◆ **PROBLEM DETAILS**
Skip every picture and transcribe the remaining material exactly.

◆ **DATASET EXCERPT**
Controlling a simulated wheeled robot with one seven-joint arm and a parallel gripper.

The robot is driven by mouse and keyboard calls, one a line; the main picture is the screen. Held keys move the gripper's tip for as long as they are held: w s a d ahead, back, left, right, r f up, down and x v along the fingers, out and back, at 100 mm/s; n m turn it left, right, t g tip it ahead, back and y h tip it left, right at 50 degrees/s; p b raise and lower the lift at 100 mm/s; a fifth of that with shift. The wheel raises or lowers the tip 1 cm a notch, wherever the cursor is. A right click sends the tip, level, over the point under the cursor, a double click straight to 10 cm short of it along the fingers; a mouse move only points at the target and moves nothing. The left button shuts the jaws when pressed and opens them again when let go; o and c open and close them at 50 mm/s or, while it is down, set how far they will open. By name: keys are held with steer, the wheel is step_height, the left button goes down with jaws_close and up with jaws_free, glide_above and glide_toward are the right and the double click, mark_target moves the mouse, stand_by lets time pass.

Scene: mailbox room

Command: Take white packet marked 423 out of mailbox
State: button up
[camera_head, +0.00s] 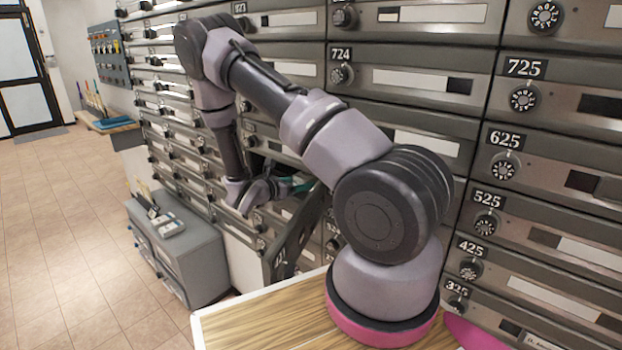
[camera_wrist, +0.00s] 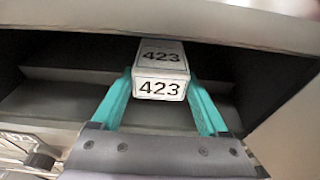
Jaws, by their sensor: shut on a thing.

◆ **FULL OUTPUT**
Controlling a simulated wheeled robot with one seven-joint arm and a parallel gripper.

The robot is driven by mouse and keyboard calls, one a line; the main picture is the screen. Held keys move the gripper's tip for as long as they are held: w s a d ahead, back, left, right, r f up, down and x v along the fingers, out and back, at 100 mm/s; n m turn it left, right, t g tip it ahead, back and y h tip it left, right at 50 degrees/s; p b raise and lower the lift at 100 mm/s; a fifth of that with shift. The wheel raises or lowers the tip 1 cm a notch, wherever the cursor is. A right click sends the tip, level, over the point under the cursor, a double click straight to 10 cm short of it along the fingers; a mouse move only points at the target and moves nothing. The left button shuts the jaws when pressed and opens them again when let go; o and c open and close them at 50 mm/s or, while it is down, set how far they will open. By name: keys are held with steer, the wheel is step_height, the left button goes down with jaws_close and up with jaws_free, glide_above and glide_toward are the right and the double click, mark_target moves the mouse, stand_by lets time pass.

Scene: mailbox room

Command: Take white packet marked 423 out of mailbox
State: button up
[camera_head, +0.00s] 
[camera_wrist, +0.00s] 
Jaws, by their sensor: shut on a thing.

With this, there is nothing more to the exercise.